Estos peligros —como en parte toda la historia del procés— no son ajenos a la disputa interna por la hegemonía en el nacionalismo catalán. Pero aunque la pugna entre ERC y CiU está en el origen del conflicto (inicialmente ERC adoptó el independentismo como “marca de indentidad” y posteriormente CiU se movió hacia el independentismo para tratar de mantener la hegemonía en el espacio nacionalista catalán), éste ha acabado transformando los espacios políticos. Especialmente el de la derecha nacionalista, que antes estaba dominada por políticos burgueses conscientes de sus intereses de clase, manipuladores del sentimiento nacional como mecanismo de hegemonía social, gentes capaces de negociar sus intereses con las fuerzas políticas estatales. Ahora, Junts pel Sí está dirigida por la facción más radical e incompetente, por gente que en gran medida carece de una preocupación por la vida práctica, y para la que todo se resume en lengua y bandera (en Catalunya se les llamaba, algo despectivamente, els de la ceba). Y la sentencia está provocando una nueva mutación con la emergencia de un sector que abomina del pacifismo y está convencido de que la única forma que “nos hagan caso” es poniendo el país patas arriba, y que está realizando acciones tan insensatas como la de poner obstáculos en las vías férreas.

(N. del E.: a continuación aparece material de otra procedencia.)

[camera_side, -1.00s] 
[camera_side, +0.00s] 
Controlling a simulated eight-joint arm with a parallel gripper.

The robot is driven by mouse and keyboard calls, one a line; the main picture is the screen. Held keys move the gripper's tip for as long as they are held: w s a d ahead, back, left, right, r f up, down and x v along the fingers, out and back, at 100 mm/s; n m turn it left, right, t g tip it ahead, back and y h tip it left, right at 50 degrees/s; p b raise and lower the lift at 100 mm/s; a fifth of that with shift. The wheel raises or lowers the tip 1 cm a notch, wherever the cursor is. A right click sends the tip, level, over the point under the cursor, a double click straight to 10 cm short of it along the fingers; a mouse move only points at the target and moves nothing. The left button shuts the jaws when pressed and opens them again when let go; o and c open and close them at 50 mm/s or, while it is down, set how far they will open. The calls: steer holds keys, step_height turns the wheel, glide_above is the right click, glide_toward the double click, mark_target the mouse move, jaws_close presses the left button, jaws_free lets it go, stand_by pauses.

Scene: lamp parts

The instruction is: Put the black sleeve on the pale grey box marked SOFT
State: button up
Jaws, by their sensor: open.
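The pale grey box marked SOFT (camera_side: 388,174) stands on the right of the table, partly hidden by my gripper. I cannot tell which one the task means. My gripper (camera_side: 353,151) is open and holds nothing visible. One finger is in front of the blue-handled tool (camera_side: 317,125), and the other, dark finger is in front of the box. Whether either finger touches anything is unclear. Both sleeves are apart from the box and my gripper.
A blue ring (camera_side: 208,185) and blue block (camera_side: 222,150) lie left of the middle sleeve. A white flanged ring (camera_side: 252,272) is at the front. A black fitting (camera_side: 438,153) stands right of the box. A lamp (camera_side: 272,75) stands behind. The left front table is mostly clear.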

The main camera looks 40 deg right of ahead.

Sorprende y desalienta ver lo corta que es la memoria y lo difícil que es aprender de la experiencia propia o ajena. Los que hoy reivindican las acciones radicales ignoran totalmente el final reciente de ETA, una organización armada mucho más organizada y profesional. Un final en parte propiciado por el creciente desapego de sus propias bases a una lucha que mostró no conducir a nada, pero que en medio generó un enorme sufrimiento social en ambos bandos. Abogar por una dinámica de acción-reacción, como defiende esta última mutación de una parte del procesismo, puede suponer tanto un enorme padecimiento e incomodidad para la población catalana, como un apoyo innegable hacia el decantamiento de una parte de la sociedad española hacia posiciones políticas ultrareaccionarias.
III
No hay una solución a este conflicto a corto plazo. Y el deterioro del debate político corre paralelo a la parálisis de la acción, lo que contribuye a prolongar los efectos de la austeridad e impide tomar medidas que puedan resultar eficaces frente a los problemas actuales y los que amenazan el futuro. Hay más que nunca la necesidad de plantear otro tipo de propuestas y de tejer alianzas que hagan emerger la urgencia de los problemas sociales y ecológicos como eje de la acción. Algo empieza a moverse en esta dirección, pero es evidente que quien lo promueva va a tener que confrontarse duramente con políticos y grupos de interés empeñados en reducir el espacio político a una pelea entre bandos irreconciliables; en que el campo de la irracionalidad y las emociones domine las acciones de la gente. Hace falta valor, determinación, para enfrentarse a este contexto. Pero es mucho peor la inacción ante una dinámica que nos lleva al despeñadero.